Participants in the study completed surveys at the beginning and end of the semester that assessed cognitive preferences, political affiliation, general science and climate science knowledge, and opinions on anthropogenic climate change.
Their results showed significantly diminished evidence of motivated reasoning by the end of the semester and reduced correlation between political and psychological preferences and climate change knowledge and opinions. "The effect was similar for both courses, demonstrating that a semester-long science course, irrespective of topic, may reduce motivated reasoning around climate change," Fisher and Arens write.
The pair explain that geoscience education doesn't fundamentally change who students are or what they believe in. "What happens," Arens says, "is that students decouple their knowledge and attitudes about climate change from theirbase assumptions." "A significant finding," Fisher adds, "because of how highly politicized climate change is in the United States."
Fisher and Arens conclude their article on a hopeful note.

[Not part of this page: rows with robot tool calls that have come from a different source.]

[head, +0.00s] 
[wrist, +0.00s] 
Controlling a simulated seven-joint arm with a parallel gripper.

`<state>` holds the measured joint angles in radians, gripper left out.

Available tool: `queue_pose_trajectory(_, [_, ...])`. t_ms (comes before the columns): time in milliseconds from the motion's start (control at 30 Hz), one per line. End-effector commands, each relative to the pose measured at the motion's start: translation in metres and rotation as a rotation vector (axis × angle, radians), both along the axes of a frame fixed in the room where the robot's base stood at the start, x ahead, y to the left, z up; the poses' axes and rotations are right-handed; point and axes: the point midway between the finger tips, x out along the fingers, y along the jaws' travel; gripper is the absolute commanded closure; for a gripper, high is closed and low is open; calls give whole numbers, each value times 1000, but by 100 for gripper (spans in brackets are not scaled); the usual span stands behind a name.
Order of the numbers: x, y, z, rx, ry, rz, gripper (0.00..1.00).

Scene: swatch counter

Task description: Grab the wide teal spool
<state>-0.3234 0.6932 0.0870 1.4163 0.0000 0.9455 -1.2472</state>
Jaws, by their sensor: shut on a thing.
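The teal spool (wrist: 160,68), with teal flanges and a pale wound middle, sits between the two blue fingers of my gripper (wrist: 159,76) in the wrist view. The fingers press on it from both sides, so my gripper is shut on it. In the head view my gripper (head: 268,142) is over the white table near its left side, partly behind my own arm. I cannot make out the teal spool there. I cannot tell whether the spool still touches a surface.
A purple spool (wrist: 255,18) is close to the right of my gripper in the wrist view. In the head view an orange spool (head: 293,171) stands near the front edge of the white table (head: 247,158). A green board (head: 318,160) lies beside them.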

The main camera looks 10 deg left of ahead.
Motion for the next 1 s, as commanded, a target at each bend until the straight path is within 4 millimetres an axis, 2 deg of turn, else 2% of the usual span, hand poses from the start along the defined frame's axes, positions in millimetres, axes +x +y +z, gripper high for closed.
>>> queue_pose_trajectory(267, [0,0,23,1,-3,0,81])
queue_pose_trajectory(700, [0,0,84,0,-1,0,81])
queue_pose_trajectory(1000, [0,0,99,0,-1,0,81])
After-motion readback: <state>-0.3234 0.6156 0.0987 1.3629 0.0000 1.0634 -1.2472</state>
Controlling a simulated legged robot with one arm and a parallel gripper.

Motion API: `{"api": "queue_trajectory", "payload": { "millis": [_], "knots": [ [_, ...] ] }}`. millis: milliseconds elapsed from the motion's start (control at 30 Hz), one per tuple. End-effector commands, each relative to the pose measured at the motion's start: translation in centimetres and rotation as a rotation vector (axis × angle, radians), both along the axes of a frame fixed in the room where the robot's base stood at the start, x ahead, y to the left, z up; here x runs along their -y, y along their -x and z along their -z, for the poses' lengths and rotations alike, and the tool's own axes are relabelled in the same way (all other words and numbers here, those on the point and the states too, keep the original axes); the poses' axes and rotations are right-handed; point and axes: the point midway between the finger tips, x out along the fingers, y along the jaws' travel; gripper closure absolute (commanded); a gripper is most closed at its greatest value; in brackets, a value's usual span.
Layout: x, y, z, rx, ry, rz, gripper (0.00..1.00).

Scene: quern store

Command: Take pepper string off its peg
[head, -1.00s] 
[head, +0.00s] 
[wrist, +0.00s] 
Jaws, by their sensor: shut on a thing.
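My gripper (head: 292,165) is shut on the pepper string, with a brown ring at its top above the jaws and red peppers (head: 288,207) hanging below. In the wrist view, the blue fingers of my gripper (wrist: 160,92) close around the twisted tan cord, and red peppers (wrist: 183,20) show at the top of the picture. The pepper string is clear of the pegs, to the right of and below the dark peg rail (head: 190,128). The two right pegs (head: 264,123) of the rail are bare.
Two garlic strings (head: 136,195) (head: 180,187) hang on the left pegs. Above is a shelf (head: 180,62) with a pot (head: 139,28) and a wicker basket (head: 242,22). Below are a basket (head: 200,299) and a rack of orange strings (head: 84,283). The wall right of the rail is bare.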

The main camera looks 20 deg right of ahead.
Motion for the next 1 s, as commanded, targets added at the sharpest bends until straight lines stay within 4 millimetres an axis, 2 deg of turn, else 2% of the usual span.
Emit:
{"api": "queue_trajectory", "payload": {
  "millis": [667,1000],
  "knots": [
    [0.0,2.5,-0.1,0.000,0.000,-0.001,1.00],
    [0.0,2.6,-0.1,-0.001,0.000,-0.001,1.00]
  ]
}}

Reduced motivated reasoning around climate change after a semester of geoscience education is promising information for promoting scientific literacy and evidence-based civic engagement.
Results from the study have spirited new research questions for Fisher and Arens. All of the courses observed for this round of the study employed an active learning pedagogy in which students interpret data, consider what constitutes good evidence for a scientific claim and practice these skills. Next, the pair would like to test different teaching strategies to better identify which elements of a class most effectively reduce motivated reasoning. They will also consider the role of the professor and the overall effect of being in a college learning environment. Since the results showed that motivated reasoning around climate change was diminished irrespective of course topic, they would also like to include subjects outside of geoscience.
In 2017, Fisher and Arens presented their early findings on science education and motivated cognition to the Society of Political Psychology Conference in Edinburgh, Scotland. They later presented to the Society for the Psychological Study of Social Issues in Pittsburgh, Pa. Geoscience Education and Motivated Reasoning: Learning About Climate Change also appeared in the Geological Society of America Abstracts with Programs.